= What is expected =
Reproduce exactly the lines from the line with "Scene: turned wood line" through the line with "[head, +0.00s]", both included, and no other lines.

....................

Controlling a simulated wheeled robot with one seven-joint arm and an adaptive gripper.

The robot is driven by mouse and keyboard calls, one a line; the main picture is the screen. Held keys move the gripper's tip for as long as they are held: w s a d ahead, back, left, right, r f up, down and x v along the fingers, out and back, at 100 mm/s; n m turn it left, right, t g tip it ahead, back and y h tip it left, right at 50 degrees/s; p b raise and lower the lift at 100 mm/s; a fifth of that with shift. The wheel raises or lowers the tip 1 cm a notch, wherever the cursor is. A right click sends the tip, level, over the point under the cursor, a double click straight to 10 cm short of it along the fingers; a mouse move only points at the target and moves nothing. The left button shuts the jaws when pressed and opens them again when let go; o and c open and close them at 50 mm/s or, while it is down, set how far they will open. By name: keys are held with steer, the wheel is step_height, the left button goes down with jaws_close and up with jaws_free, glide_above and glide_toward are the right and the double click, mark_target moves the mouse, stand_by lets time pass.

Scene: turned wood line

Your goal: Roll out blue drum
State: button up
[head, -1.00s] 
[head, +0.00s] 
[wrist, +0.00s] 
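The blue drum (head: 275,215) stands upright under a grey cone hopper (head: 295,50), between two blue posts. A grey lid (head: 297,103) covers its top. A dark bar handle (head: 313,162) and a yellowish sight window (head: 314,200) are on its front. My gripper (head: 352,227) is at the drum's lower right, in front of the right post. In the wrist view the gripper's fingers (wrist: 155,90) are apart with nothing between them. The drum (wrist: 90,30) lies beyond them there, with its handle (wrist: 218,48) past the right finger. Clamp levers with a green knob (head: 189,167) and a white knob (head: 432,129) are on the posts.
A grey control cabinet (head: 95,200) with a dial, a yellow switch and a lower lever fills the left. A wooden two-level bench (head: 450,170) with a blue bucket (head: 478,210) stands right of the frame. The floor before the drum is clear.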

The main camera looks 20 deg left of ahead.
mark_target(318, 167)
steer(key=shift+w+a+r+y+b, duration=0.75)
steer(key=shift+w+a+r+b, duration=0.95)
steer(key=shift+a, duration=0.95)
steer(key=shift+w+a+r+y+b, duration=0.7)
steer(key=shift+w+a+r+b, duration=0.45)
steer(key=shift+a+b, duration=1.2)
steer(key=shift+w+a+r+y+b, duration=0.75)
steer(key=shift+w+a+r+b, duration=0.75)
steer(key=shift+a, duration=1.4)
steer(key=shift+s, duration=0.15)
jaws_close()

....................

= Exercise answer =
Scene: turned wood line

Your goal: Roll out blue drum
State: button up
[head, -1.00s] 
[head, +0.00s] 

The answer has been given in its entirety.